## What needs to be done
Print the entire listing. Each line must match the original exactly.

## Source data
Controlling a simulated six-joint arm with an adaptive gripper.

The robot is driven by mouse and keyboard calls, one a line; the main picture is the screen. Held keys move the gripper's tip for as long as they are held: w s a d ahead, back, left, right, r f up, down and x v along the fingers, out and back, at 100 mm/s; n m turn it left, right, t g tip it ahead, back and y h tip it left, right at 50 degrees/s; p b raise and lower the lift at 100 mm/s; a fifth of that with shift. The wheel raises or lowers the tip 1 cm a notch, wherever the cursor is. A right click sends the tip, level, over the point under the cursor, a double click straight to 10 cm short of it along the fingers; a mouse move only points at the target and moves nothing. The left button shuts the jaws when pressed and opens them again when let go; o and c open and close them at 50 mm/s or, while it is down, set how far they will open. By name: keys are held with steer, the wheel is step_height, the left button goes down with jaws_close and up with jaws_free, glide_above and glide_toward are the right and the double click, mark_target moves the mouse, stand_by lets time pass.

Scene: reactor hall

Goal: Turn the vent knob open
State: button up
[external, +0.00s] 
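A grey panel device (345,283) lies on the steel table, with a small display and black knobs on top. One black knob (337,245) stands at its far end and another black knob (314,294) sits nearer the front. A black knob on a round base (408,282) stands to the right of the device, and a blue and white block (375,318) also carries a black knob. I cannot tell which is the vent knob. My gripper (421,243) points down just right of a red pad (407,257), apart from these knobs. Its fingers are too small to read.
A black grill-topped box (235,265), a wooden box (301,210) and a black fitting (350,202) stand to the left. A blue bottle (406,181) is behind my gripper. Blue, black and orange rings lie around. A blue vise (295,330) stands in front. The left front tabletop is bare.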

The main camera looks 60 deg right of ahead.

## Solution to the problem
Controlling a simulated six-joint arm with an adaptive gripper.

The robot is driven by mouse and keyboard calls, one a line; the main picture is the screen. Held keys move the gripper's tip for as long as they are held: w s a d ahead, back, left, right, r f up, down and x v along the fingers, out and back, at 100 mm/s; n m turn it left, right, t g tip it ahead, back and y h tip it left, right at 50 degrees/s; p b raise and lower the lift at 100 mm/s; a fifth of that with shift. The wheel raises or lowers the tip 1 cm a notch, wherever the cursor is. A right click sends the tip, level, over the point under the cursor, a double click straight to 10 cm short of it along the fingers; a mouse move only points at the target and moves nothing. The left button shuts the jaws when pressed and opens them again when let go; o and c open and close them at 50 mm/s or, while it is down, set how far they will open. By name: keys are held with steer, the wheel is step_height, the left button goes down with jaws_close and up with jaws_free, glide_above and glide_toward are the right and the double click, mark_target moves the mouse, stand_by lets time pass.

Scene: reactor hall

Goal: Turn the vent knob open
State: button up
[external, +0.00s] 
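A grey panel device (345,283) lies on the steel table, with a small display and black knobs on top. One black knob (337,245) stands at its far end and another black knob (314,294) sits nearer the front. A black knob on a round base (408,282) stands to the right of the device, and a blue and white block (375,318) also carries a black knob. I cannot tell which is the vent knob. My gripper (421,243) points down just right of a red pad (407,257), apart from these knobs. Its fingers are too small to read.
A black grill-topped box (235,265), a wooden box (301,210) and a black fitting (350,202) stand to the left. A blue bottle (406,181) is behind my gripper. Blue, black and orange rings lie around. A blue vise (295,330) stands in front. The left front tabletop is bare.

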The main camera looks 60 deg right of ahead.

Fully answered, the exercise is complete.